[Robot episode records]
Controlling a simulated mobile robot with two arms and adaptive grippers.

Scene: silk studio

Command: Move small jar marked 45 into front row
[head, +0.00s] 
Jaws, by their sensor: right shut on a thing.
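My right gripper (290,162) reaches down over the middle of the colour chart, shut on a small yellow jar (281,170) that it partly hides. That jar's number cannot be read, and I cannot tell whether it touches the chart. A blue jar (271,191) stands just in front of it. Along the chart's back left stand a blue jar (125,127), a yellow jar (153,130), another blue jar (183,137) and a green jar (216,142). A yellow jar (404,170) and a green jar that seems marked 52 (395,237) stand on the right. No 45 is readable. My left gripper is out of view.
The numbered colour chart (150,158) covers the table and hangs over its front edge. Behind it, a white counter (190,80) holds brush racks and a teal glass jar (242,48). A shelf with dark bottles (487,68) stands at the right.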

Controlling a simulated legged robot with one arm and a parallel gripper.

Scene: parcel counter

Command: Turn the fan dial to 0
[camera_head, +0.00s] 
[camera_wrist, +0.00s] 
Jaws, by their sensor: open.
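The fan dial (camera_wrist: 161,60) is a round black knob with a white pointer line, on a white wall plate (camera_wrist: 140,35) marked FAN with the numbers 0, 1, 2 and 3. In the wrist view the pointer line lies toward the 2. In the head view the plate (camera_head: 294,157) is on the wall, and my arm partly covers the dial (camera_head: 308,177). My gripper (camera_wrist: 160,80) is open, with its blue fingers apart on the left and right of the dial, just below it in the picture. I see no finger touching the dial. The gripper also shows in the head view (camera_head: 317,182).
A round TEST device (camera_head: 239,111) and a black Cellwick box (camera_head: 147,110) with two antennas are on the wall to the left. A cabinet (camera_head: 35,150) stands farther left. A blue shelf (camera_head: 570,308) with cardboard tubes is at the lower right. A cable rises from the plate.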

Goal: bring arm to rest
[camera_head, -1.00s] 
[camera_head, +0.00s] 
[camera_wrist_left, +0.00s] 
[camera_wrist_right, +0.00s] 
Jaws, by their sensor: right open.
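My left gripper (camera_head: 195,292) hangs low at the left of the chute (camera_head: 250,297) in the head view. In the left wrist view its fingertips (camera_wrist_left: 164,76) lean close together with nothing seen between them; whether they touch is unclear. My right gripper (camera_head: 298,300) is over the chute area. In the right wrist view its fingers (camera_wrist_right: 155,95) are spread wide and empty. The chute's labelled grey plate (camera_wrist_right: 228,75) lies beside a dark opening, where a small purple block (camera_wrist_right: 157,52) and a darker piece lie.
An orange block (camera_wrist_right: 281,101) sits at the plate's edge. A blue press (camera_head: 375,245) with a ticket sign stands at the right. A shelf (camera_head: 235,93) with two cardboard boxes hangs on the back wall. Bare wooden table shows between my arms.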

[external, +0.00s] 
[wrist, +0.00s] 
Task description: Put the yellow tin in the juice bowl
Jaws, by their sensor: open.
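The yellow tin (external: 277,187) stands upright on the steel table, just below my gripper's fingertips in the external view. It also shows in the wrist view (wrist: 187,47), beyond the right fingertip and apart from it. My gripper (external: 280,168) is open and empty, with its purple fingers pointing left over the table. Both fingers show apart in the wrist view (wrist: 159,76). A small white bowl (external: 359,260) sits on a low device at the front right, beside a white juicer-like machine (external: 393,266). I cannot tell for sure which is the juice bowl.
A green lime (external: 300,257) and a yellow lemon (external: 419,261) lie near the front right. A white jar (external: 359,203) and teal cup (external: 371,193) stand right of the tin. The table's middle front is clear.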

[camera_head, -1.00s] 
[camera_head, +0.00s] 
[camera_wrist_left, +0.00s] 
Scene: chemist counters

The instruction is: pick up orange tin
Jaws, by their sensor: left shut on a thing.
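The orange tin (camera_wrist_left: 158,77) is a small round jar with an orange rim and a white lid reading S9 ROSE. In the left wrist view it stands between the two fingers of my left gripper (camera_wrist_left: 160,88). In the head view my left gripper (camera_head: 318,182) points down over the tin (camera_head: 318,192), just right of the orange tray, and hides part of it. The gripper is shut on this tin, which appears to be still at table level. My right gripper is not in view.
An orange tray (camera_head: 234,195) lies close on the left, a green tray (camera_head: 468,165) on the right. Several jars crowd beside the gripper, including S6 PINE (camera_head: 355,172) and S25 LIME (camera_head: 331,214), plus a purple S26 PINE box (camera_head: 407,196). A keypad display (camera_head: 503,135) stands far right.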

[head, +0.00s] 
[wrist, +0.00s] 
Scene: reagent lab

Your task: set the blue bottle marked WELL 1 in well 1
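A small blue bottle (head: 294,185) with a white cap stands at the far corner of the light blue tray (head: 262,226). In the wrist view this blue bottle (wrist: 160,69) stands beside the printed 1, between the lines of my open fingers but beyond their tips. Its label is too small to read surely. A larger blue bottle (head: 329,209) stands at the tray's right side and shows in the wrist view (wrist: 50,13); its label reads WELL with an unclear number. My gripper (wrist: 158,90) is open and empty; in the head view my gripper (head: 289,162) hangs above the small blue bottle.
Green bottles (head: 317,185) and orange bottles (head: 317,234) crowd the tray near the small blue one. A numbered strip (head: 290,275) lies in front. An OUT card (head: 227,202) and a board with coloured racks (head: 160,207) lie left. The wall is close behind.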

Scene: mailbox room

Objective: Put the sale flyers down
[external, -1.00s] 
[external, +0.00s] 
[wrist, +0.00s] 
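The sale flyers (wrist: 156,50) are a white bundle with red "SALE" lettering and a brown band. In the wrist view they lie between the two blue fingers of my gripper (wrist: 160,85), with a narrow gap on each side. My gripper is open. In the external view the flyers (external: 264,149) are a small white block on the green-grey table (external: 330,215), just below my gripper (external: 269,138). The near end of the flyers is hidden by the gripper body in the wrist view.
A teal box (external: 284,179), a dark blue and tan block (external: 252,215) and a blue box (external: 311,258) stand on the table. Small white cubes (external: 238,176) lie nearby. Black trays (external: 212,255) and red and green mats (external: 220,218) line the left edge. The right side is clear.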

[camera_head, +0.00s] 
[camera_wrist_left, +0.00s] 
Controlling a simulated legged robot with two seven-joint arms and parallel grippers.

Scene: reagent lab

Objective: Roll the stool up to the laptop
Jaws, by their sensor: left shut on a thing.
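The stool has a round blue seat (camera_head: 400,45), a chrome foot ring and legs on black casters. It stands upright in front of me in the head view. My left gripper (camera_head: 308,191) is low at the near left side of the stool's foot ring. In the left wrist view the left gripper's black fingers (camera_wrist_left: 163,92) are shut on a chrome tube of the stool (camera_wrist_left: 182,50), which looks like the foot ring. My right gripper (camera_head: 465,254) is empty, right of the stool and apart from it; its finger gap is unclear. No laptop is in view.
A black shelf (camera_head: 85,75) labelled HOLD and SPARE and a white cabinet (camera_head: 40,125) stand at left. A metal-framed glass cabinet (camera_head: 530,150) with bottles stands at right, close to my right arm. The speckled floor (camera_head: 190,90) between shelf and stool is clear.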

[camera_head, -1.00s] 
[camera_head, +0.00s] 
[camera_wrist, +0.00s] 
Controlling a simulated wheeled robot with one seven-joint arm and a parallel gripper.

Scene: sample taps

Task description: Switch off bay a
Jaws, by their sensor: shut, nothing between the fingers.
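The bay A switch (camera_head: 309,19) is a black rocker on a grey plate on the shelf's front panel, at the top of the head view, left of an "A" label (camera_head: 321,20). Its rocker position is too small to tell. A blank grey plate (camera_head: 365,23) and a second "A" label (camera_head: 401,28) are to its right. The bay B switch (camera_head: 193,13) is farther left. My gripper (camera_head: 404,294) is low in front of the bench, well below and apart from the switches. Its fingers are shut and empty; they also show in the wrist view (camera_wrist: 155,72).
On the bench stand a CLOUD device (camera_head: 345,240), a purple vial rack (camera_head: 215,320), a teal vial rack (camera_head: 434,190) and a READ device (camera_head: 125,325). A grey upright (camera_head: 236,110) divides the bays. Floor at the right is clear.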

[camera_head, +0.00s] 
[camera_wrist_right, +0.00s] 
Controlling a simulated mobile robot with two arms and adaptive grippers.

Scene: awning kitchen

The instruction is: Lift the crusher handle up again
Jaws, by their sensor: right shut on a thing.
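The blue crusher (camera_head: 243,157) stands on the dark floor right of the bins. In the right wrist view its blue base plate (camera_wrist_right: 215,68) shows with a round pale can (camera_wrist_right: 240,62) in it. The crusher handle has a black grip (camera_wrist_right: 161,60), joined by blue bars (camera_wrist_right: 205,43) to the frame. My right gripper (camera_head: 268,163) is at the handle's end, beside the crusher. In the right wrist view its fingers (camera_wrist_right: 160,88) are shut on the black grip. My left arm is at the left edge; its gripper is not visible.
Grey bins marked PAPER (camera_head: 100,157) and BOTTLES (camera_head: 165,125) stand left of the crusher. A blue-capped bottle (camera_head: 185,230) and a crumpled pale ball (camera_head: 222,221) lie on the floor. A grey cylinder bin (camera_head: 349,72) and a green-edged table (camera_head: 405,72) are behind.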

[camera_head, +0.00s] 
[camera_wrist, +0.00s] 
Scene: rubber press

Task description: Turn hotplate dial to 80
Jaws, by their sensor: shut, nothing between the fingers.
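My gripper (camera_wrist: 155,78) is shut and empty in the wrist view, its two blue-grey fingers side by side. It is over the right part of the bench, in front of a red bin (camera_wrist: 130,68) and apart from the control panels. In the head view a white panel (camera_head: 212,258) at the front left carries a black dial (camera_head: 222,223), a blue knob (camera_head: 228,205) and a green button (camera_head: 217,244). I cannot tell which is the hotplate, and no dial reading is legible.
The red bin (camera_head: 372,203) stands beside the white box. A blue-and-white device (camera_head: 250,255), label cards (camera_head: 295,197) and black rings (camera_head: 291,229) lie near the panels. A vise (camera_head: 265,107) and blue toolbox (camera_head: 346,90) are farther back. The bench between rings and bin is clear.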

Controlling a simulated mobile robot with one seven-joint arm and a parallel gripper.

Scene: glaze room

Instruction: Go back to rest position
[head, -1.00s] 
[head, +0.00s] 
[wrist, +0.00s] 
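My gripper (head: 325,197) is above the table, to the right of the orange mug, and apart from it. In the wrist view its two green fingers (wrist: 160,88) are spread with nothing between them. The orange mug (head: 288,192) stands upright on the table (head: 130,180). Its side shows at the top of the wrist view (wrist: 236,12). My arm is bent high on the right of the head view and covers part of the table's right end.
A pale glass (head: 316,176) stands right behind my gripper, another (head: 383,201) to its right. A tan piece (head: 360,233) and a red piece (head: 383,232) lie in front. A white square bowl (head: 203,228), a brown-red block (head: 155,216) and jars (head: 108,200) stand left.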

[Description of the task] Go through the listing above and report how many of its lines contain the word "Turn", with only the number as output.

[Finished exercise] 2